This excerpt taken from the GPIC 10-K filed May 15, 2007.
Our Board of Directors has five standing committees: the Audit Committee, the Compensation Committee, the Compliance Committee, the Nominating and Governance Committee and the Directors Plan Committee. The Board of Directors has determined that Messrs. Kelly, Henry and Dennis each meet, and that Benoit Aucouturier, who served as a director during a part of 2006, met the independence requirements of The NASDAQ Global Market.
Each member of the Audit Committee and Nominating and Governance Committee is independent as defined under the current NASDAQ listing standards. Other than Mr. Thieffry, each member of the Compensation Committee is independent as defined under the current NASDAQ listing standards. Mr. Thieffry is not independent due to his affiliation with Mrs. Carrette, who beneficially owns 49.3% of the outstanding shares of the Company.

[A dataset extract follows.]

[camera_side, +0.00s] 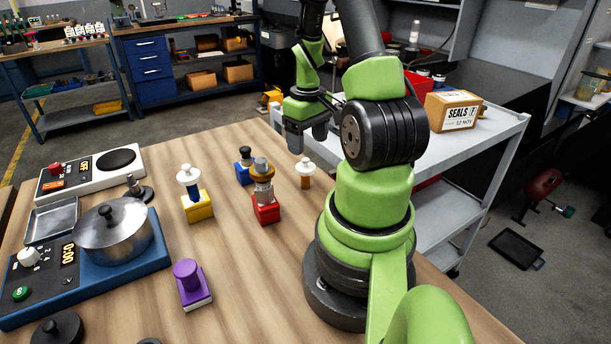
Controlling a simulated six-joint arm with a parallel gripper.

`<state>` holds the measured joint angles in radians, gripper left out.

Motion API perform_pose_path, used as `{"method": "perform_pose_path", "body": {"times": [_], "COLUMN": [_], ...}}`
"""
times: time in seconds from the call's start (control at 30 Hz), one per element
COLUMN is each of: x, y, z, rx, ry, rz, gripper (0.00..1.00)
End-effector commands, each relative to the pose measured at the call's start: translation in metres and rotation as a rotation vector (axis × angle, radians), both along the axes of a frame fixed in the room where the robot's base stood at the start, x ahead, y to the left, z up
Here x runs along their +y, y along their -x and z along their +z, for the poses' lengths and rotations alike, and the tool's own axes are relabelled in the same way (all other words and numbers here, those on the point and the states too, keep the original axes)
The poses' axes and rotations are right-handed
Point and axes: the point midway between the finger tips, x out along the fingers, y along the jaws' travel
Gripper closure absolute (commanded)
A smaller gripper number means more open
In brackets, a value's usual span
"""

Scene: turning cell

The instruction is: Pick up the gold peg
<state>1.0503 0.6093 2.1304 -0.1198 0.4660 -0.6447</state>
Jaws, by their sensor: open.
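A small peg with a gold-brown body (306,182) and a white flanged top stands upright on the wooden table. A red block (266,212) left of it carries a stacked piece with a gold-brown collar (262,174) and a grey top. The view does not settle which of these two is the gold peg. My gripper (307,139) is open, with its two grey fingers apart and pointing down. It appears above the white-topped peg in the picture and is apart from it. I see nothing between the fingers.
A yellow block (197,208) with a white-topped piece, a blue block (243,172) and a purple piece (188,277) stand on the table. A steel pot (112,233) sits on a blue base at left. A white cart (497,135) adjoins behind. The table's middle front is clear.

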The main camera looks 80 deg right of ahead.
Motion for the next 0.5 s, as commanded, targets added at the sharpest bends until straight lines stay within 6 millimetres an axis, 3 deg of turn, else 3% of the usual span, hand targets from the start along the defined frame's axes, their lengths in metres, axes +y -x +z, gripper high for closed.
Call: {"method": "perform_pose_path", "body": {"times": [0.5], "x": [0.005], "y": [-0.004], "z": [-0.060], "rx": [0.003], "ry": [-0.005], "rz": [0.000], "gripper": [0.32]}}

Our Board of Directors has determined that we are a controlled company and are therefore exempt from certain of the NASDAQ rules, including the requirements for a majority independent board and independent compensation and nominating committees. Mrs. Carrette and Mr. Endy previously concluded that, as a result of the voting agreement and irrevocable proxies between them in connection with the election of directors (as described above), among other things, that they are acting as a group within the meaning of Section 13(d)(3) of the Securities Act of 1933, as amended. Mrs. Carrette and Mr. Endy have each publicly filed Schedules 13D reporting the existence of a group between them. As a group, Mrs. Carrette and Mr. Endy beneficially own more than 50% of our voting power.